Upd 2D Conv[DepthWise] kernels
Context
Part of #31
Update 2D Convolution kernels Conv
and ConvDethWise
Operators to perform faster computation.
Protocol
Tests were made on x86-64
CPU architecture. Code was compiled with GCC 9.4.0
/ Clang 10.0.0
compilers. The number of trials was 50 with no warm-up and the time measured was the CPU time using clock()
function from the ctime
library.
My results are presented measuring the value new_kernel_time / old_kernel_time
.
I oberved that time could vary up to 20% between two sets of trials spaced in time.
Convolution
Each trial is based on a convolution with the following parameters:
Conv2D(in_channels = 16,
out_channels = 16,
kernels = [3,3],
stride = [1,1],
dilation = [1,1])
input = Tensor([8,16,64,64]) # shape
Then, a single parameter is tweaked from this base convolution:
- kernel size
- dilation size
- stride size
- number of inpt channels
- number of output channels
- number of batchs
- size of each dimensions of the feature map
Additionaly, a comparison was also performed with parameters that appeared the least favorable in the new convolution implementation.
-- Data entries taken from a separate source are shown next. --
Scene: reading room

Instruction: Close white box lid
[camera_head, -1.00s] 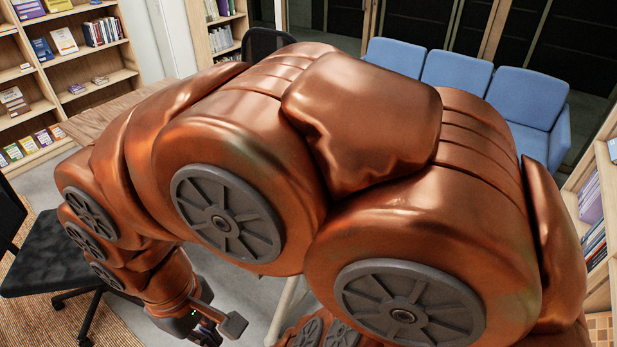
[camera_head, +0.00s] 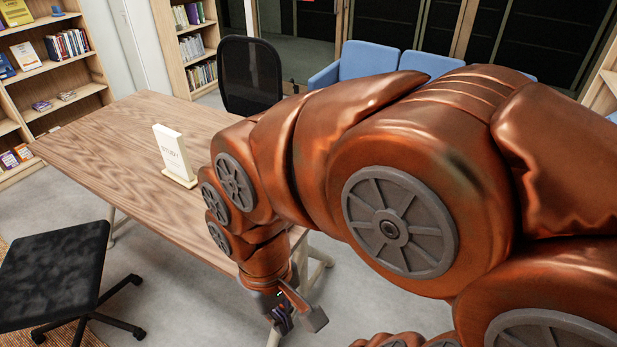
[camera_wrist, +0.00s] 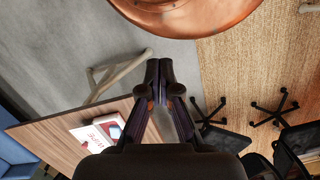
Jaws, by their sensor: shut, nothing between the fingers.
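No white box with a lid can be made out for certain in either view. In the wrist view, a white and red item (camera_wrist: 98,132) with lettering lies on the wooden table; I cannot tell whether it is a box. My gripper (camera_wrist: 159,72) is shut and empty, with its fingertips together above the floor beside the table edge. In the head view my gripper (camera_head: 281,316) hangs low past the near edge of the table, and my arm hides part of the tabletop.
The wooden table (camera_head: 105,150) carries an upright white STUDY sign (camera_head: 174,152). A black chair (camera_head: 52,268) stands at the front left and another black chair (camera_head: 250,75) behind the table. Blue seats (camera_head: 370,62) and bookshelves (camera_head: 60,50) line the back. Grey floor (camera_head: 180,310) is open in front.

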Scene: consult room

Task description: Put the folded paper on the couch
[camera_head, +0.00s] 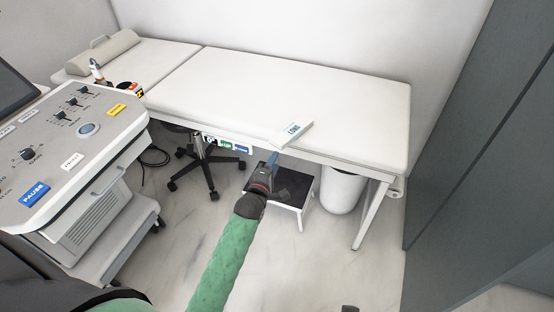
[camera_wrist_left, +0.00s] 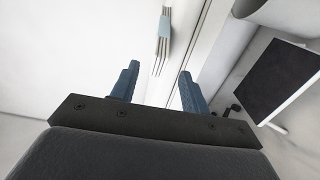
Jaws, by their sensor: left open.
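The folded paper (camera_head: 293,132) is a small white piece with blue lettering. It lies at the front edge of the white couch (camera_head: 340,100) in the head view and seems to stick out a little over that edge. In the left wrist view the folded paper (camera_wrist_left: 164,48) shows as thin white layers with a pale blue part. My left gripper (camera_head: 274,160) is just in front of and below the paper, apart from it. In the left wrist view my left gripper (camera_wrist_left: 159,72) is open and empty, the paper beyond its fingertips. My right gripper is not seen.
A control console (camera_head: 70,140) stands at the left. A step stool (camera_head: 290,183) and a white bin (camera_head: 342,190) are under the couch's front. A wheeled stool base (camera_head: 205,170) is left of them. A grey cabinet (camera_head: 480,130) stands right. Most of the couch top is bare.
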Even though this case is rare, I found it relevant to show. It is titled "special" in the results.
Conv2D(in_channels = 16,
out_channels = 16,
kernels = [5,5],
stride = [3,3],
dilation = [2,2])
Convolution depth-wise
The parameters and protocole are the same as for convolution. The only exception is for in_channels
and out_channels
that are merged into a single parameter channels
.